1. Values and attitudes

Large societies with a very rigid hierarchy, ethnically heterogeneous, and complex in the usual sense of being made of numerous and functionally distinct parts–the Indian caste society for instance—do have common values—the opposition of pure and impure and the trichotomy of functions as Dumont and Dumezil have shown for Indian society. The requirement is rather that certain special values and norms are held in commonality in order to maintain equality and peace. Whether we look at the Semai, Palawan, Buid, Caribou Inuit, Hazda, Nayaka, Piaroa, or many others, we find a certain kind of attitude, or rather an array of attitudes and values, as particularly salient. For the time being, I will characterize it as an insistence on personal autonomy coupled with minimal self-affirmation. It has also a lot to do with sharing in the sense I will give to this word. Words like “humility” and “compassion” can be used as approximate glosses if detached from their religious connotations. It is necessary that a majority, but not all, members of a community hold such values and act accordingly. It is the combination of personal autonomy and relative adherence to a system of values that ensure continuous operation of the system. North Alaska Eskimos maintained a peaceful, generally nonviolent, gregarious way of collective life with absolutely no form of punitive justice.

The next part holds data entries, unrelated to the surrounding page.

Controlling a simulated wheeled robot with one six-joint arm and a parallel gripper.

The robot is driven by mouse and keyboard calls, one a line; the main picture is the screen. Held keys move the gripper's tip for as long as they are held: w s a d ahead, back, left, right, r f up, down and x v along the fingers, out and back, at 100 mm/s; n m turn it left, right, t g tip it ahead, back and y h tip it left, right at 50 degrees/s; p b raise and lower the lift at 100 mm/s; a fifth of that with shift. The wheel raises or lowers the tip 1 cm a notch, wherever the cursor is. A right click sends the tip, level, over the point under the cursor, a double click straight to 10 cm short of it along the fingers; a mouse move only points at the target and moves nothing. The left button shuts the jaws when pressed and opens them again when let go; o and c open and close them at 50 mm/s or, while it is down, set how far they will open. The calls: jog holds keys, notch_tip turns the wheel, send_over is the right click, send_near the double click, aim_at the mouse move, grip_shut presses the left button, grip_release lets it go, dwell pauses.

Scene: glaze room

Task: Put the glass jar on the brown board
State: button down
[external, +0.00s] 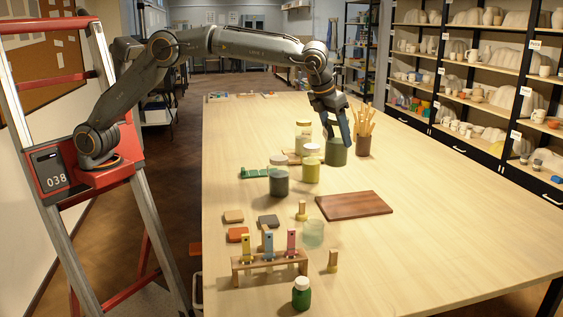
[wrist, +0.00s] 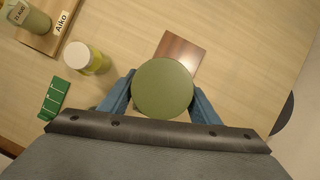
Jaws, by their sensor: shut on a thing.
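My gripper (external: 340,130) is shut on a green cylinder (external: 337,152), with a finger on each side. In the wrist view its round, flat, green top (wrist: 162,88) lies between the blue fingers. I cannot tell if its base touches the table. The brown board (external: 353,205) lies flat and bare, nearer the external camera than the cylinder. In the wrist view the board (wrist: 185,52) is partly hidden by the green top. A pale, see-through glass jar (external: 314,234) stands left of and nearer than the board. Lidded jars also look like glass: one grey-green (external: 279,180), one yellow (external: 311,168).
A cup of brushes (external: 363,145) stands close right of my gripper. A pale lidded jar (external: 303,138) stands to its left. A wooden rack (external: 270,263) and a small green jar (external: 301,295) are at the front. The table's right side is clear.

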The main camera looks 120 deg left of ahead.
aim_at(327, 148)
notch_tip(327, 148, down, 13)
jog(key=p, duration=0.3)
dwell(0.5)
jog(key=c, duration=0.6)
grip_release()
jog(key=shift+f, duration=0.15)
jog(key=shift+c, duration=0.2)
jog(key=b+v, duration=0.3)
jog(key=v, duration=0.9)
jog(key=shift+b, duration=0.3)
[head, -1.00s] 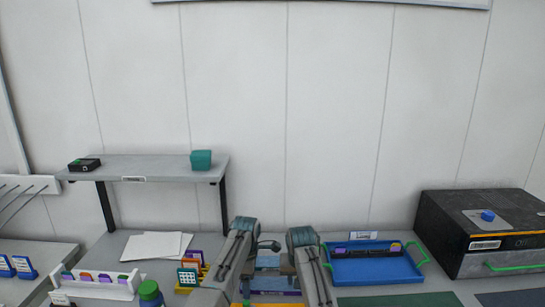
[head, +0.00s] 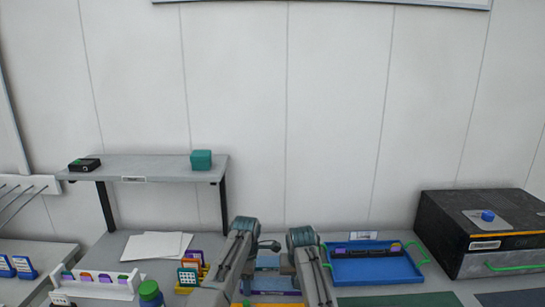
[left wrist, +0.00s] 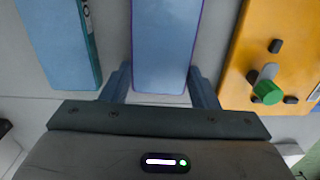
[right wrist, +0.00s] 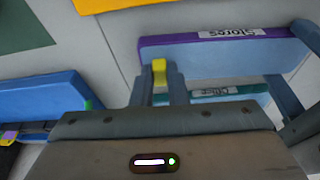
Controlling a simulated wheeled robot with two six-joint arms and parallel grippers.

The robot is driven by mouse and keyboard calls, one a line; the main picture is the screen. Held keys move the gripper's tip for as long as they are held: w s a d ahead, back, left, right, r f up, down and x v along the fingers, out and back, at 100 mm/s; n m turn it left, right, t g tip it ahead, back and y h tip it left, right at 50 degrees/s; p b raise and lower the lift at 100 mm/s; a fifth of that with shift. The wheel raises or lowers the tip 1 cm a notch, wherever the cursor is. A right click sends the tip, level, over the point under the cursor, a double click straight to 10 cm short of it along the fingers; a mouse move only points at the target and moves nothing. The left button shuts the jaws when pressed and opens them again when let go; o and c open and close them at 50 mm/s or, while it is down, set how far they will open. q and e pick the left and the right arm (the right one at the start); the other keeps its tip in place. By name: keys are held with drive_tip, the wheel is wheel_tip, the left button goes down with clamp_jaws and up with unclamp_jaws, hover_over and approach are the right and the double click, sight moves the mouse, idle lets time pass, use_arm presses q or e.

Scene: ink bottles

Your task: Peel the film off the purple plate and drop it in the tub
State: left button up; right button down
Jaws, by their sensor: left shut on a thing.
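The purple plate (left wrist: 163,40) shows in the left wrist view as a long strip with a purple rim and a pale blue film over its face. My left gripper (left wrist: 161,80) is shut on it, a finger at each side. In the right wrist view the purple plate (right wrist: 165,58) carries a "Stores" label on its edge. A yellow tab (right wrist: 159,70) sticks out at its near side, between the close-set fingers of my right gripper (right wrist: 160,82). Whether they pinch it is unclear. I cannot make out which thing is the tub.
A teal plate (left wrist: 84,40) labelled in the right wrist view (right wrist: 228,92) lies beside it. A yellow fixture with a green knob (left wrist: 267,92) stands to the right. A blue tray (head: 370,270) and a black box (head: 470,235) are at the right; a card rack (head: 95,288) is left.

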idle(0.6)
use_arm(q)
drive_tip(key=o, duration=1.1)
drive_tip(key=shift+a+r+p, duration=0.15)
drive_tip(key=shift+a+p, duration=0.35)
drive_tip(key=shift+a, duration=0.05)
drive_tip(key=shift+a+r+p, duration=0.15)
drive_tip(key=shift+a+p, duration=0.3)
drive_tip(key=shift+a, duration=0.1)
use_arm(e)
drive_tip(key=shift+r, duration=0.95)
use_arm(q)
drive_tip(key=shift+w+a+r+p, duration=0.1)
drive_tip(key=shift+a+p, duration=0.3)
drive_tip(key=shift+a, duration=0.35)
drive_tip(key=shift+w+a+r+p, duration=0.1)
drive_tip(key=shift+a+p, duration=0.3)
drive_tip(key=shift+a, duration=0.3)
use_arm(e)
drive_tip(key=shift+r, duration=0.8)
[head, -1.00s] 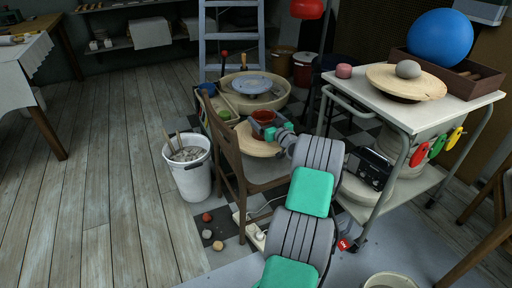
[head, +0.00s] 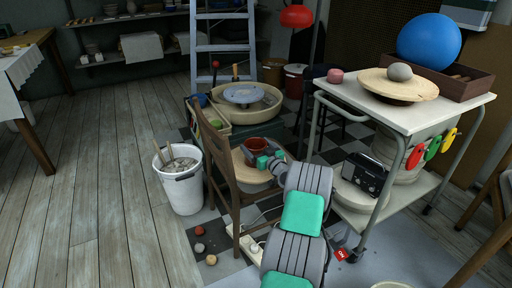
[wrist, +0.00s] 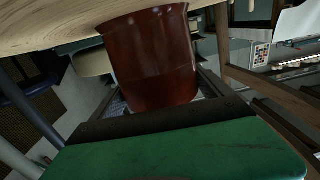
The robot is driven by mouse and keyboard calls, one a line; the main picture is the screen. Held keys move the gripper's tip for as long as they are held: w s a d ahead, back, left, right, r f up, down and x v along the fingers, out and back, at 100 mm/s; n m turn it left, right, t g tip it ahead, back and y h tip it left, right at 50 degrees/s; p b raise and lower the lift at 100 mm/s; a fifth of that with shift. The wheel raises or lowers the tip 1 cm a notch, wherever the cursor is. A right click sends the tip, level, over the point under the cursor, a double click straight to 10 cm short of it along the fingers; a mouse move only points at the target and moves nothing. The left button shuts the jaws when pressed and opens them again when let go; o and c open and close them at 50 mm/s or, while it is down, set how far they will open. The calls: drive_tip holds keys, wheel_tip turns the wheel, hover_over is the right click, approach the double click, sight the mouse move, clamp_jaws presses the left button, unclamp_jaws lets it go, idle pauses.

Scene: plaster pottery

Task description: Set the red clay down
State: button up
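The red clay (head: 257,145) is a dark red, cup-shaped piece over a pale wooden round (head: 247,176) at the chair's seat. In the wrist view the red clay (wrist: 150,58) fills the middle, in front of a pale wooden surface (wrist: 50,28). My gripper (head: 268,160) is at the near right side of the clay and appears shut on it. In the wrist view, a dark bar and green pad of my gripper cover the clay's lower end. The fingertips are hidden, as is any contact beneath the clay.
The brown chair's (head: 223,160) backrest stands left of the clay. A white bucket (head: 182,190) is farther left, a pottery wheel (head: 245,98) behind, and a white cart (head: 420,112) to the right. Small balls (head: 200,231) and a power strip (head: 250,246) lie on the floor.

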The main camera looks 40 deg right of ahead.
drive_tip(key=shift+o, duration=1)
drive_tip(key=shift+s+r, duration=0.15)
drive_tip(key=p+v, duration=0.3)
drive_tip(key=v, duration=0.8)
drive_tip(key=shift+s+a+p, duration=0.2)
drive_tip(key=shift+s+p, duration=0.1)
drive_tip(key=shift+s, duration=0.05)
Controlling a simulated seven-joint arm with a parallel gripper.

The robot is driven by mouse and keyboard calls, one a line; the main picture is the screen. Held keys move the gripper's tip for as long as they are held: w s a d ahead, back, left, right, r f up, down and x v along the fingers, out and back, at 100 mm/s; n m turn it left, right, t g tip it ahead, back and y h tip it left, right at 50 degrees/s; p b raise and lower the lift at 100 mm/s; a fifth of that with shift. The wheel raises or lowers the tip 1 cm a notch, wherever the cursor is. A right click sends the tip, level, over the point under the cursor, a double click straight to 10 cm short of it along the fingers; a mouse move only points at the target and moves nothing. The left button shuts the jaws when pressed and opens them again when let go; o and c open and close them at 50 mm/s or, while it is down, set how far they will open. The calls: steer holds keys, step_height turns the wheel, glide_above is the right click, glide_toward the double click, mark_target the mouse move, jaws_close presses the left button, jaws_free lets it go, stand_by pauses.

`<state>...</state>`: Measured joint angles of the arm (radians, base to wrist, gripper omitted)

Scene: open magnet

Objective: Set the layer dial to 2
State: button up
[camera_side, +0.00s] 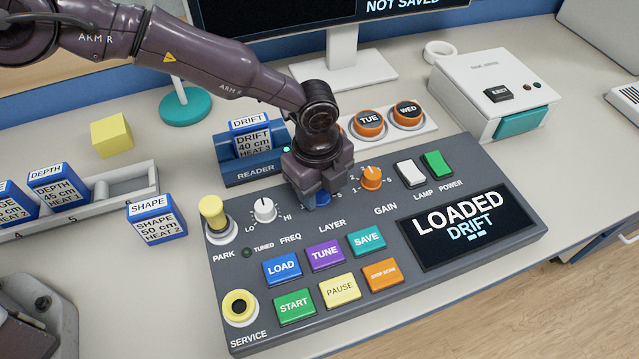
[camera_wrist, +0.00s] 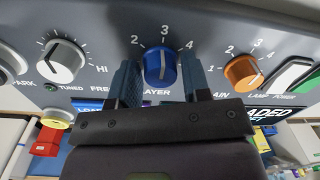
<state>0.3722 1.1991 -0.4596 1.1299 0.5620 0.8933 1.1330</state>
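The layer dial is the blue knob (camera_wrist: 161,66) on the console, labelled LAYER. In the wrist view its white pointer line points up at the 3, with 2 to the left and 4 to the right. My gripper (camera_wrist: 161,82) is down at the dial, one finger on its left and one on its right. The fingers lie very close to the knob's sides; I cannot tell whether they press on it. In the side view my gripper (camera_side: 318,200) hides most of the blue dial (camera_side: 323,199).
The white FREQ knob (camera_side: 265,210) is left of the dial and the orange GAIN knob (camera_side: 372,178) close on its right. The card reader (camera_side: 254,171) stands behind. Coloured buttons and a screen (camera_side: 466,226) reading LOADED DRIFT lie in front and right.

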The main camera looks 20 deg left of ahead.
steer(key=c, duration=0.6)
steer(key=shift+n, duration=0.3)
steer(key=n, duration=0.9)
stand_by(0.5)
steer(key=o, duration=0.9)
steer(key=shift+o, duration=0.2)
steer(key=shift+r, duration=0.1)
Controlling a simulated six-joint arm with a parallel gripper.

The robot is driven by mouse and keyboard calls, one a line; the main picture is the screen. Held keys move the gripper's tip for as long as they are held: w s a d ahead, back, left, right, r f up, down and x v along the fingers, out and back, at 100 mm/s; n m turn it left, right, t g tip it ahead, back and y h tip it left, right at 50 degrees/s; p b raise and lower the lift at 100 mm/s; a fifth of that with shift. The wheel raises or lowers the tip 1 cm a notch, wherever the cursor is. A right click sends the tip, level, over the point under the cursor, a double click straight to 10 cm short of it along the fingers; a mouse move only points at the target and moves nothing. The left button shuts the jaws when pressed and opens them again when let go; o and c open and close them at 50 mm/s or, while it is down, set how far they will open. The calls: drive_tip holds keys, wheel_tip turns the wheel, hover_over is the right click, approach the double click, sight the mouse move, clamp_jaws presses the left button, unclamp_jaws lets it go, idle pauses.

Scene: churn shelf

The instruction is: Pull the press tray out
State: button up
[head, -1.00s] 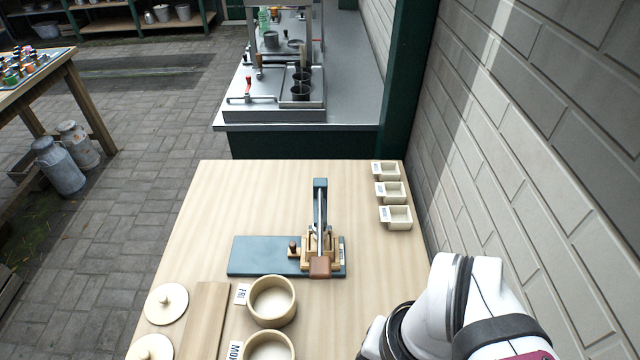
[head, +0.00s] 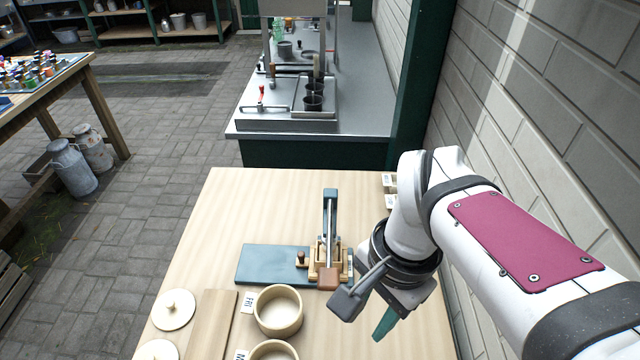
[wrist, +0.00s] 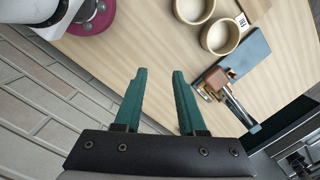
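The press stands on a blue base board (head: 262,264) on the wooden table, with an upright blue and metal lever (head: 330,222) and a brown block at its front. The press tray (head: 301,259) seems to be the small pale wooden piece with a brown knob on the press's left side. The blue board also shows at the upper right in the wrist view (wrist: 248,52). My gripper (wrist: 159,73) is open, with bare table between its teal fingers. In the head view it hangs to the right and front of the press, apart from it, with one finger showing.
Two round bowls (head: 278,311) stand in front of the press, with lids (head: 173,309) and a wooden board (head: 213,325) to their left. Small square dishes (head: 389,182) at the right edge are partly hidden by my arm. A brick wall bounds the right. The table behind the press is clear.

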Violence, however, was not absent and bullies were a known institution. They were eventually isolated and/or killed (Hippler 1974). It is because people were autonomous in the sense of being able to move away from such dangerous individuals or, in extreme cases, do away with these individuals, that life remained relatively safe and gregarious. Norms were not enforced, or at least not negatively enforced by punishment. Removing a dangerous individual—a hazard to his community—was apparently not done to set an example or create a deterrent. People were interested in peace, not in justice. The idea is that people who see eye-to-eye, people who share the same values, stay together; those who do not, just go somewhere else. But, again, it is not only communality that matters, but the nature of the values shared by members of anarchic communities. 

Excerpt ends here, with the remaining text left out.